▸ **Task details**: Copy out the whole listing exactly as written, leaving the pictures behind.
>>>>>
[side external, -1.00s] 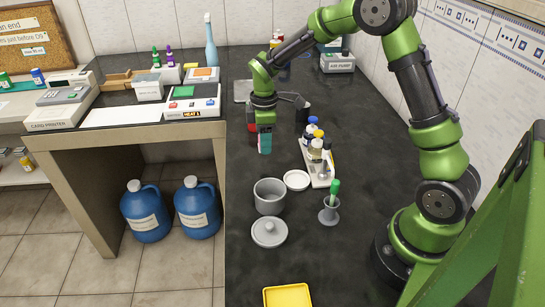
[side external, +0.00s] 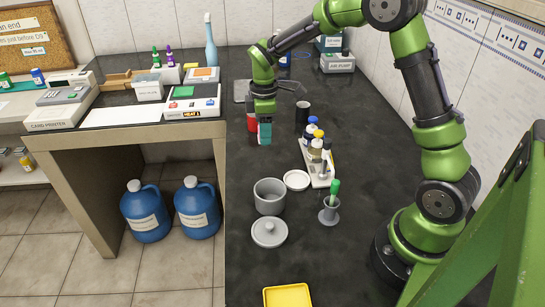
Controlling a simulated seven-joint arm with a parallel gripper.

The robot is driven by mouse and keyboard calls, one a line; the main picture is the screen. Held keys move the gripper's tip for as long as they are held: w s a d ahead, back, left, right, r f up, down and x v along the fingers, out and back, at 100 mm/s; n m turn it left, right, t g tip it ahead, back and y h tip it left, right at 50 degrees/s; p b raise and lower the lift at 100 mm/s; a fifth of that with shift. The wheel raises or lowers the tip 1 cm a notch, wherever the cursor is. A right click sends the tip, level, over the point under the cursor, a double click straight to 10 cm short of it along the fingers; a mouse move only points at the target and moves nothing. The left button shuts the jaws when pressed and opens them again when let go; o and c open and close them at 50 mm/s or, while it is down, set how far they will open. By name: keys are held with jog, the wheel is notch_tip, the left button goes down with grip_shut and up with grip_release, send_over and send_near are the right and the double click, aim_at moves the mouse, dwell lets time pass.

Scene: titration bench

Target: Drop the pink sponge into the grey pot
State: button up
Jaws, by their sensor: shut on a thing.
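The grey pot (side external: 269,196) stands upright and open on the dark bench, in the middle of the view. Its grey lid (side external: 269,232) lies in front of it. My gripper (side external: 265,122) points down above the bench, behind the pot and apart from it. It is shut on a small teal block (side external: 265,135), which hangs below it. No plainly pink sponge shows; whether the block is the sponge, with its pink side hidden, I cannot tell.
A red mug (side external: 252,123) is just left of the block, a black cup (side external: 302,111) to its right. A rack of bottles (side external: 318,172), a white dish (side external: 296,180) and a grey holder with a green-handled tool (side external: 329,212) stand near the pot. A yellow tray (side external: 287,297) is in front.

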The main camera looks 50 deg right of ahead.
<<<<<
▸ **Response to this task**:
[side external, -1.00s] 
[side external, +0.00s] 
Controlling a simulated seven-joint arm with a parallel gripper.

The robot is driven by mouse and keyboard calls, one a line; the main picture is the screen. Held keys move the gripper's tip for as long as they are held: w s a d ahead, back, left, right, r f up, down and x v along the fingers, out and back, at 100 mm/s; n m turn it left, right, t g tip it ahead, back and y h tip it left, right at 50 degrees/s; p b raise and lower the lift at 100 mm/s; a fifth of that with shift. The wheel raises or lowers the tip 1 cm a notch, wherever the cursor is. A right click sends the tip, level, over the point under the cursor, a double click straight to 10 cm short of it along the fingers; a mouse move only points at the target and moves nothing. The left button shuts the jaws when pressed and opens them again when let go; o and c open and close them at 50 mm/s or, while it is down, set how far they will open. By name: keys are held with jog, the wheel is notch_tip, the left button goes down with grip_shut and up with grip_release, send_over and send_near are the right and the double click, aim_at moves the mouse, dwell lets time pass.

Scene: titration bench

Target: Drop the pink sponge into the grey pot
State: button up
Jaws, by their sensor: shut on a thing.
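The grey pot (side external: 269,196) stands upright and open on the dark bench, in the middle of the view. Its grey lid (side external: 269,232) lies in front of it. My gripper (side external: 265,122) points down above the bench, behind the pot and apart from it. It is shut on a small teal block (side external: 265,135), which hangs below it. No plainly pink sponge shows; whether the block is the sponge, with its pink side hidden, I cannot tell.
A red mug (side external: 252,123) is just left of the block, a black cup (side external: 302,111) to its right. A rack of bottles (side external: 318,172), a white dish (side external: 296,180) and a grey holder with a green-handled tool (side external: 329,212) stand near the pot. A yellow tray (side external: 287,297) is in front.

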The main camera looks 50 deg right of ahead.

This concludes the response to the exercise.